High Thermoelectric Performance in AgBiSe2-Incorporated n-Type Bi2Te2.69Se0.33Cl0.03

Bismuth telluride-based (Bi2Te3) alloys have long been considered the best thermoelectric (TE) materials at room temperature. However, the n-type Bi2Te3 alloys always exhibit poor thermoelectric performance than their p-type counterpart, which severely limits the energy conversion efficiency of thermoelectric devices. Here, we demonstrate that incorporating AgBiSe2 can concurrently regulate the electrical and thermal transport properties as well as improve the mechanical performance of n-type Bi2Te2.69Se0.33Cl0.03 for high thermoelectric performance.

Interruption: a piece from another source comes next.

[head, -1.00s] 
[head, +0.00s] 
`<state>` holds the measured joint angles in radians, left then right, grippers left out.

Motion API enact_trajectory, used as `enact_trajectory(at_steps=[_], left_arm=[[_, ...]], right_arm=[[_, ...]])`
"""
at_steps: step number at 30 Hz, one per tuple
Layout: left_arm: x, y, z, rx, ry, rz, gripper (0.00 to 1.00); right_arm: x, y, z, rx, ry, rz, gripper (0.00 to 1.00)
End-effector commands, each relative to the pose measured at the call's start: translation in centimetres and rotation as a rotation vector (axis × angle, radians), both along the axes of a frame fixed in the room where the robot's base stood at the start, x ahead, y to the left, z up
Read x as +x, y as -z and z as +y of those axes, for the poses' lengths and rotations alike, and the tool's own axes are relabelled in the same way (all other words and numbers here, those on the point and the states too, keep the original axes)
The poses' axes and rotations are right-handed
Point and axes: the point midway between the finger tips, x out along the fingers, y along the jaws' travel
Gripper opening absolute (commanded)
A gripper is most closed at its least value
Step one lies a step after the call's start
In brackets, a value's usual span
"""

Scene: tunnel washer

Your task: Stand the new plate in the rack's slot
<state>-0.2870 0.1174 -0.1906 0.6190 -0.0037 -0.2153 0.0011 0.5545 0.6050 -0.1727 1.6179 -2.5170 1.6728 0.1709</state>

Among these, AgBiSe2 effectively enhanced the Seebeck coefficients of n-type Bi2Te2.69Se0.33Cl0.03 due to the reduced carrier concentration and reduced the thermal conductivity of n-type Bi2Te2.69Se0.33Cl0.03 owing to the enhanced phonon scattering by AgBiSe2 as well as its low thermal conductivity nature. Consequently, the simultaneous optimization of electrical and thermal transport properties enables us to achieve a maximum ZT of ∼1.21 (at ∼353 K) and an average ZTave of ∼1.07 (300-433 K) for 3.5 wt % AgBiSe2-incorporated Bi2Te2.69Se0.33Cl0.03, which are ∼25.62 and ∼23.36% larger than those of Bi2Te2.69Se0.33Cl0.03, respectively. This work proves that the incorporation of AgBiSe2 is an efficient way to improve the thermoelectric performance of bismuth telluride-based materials.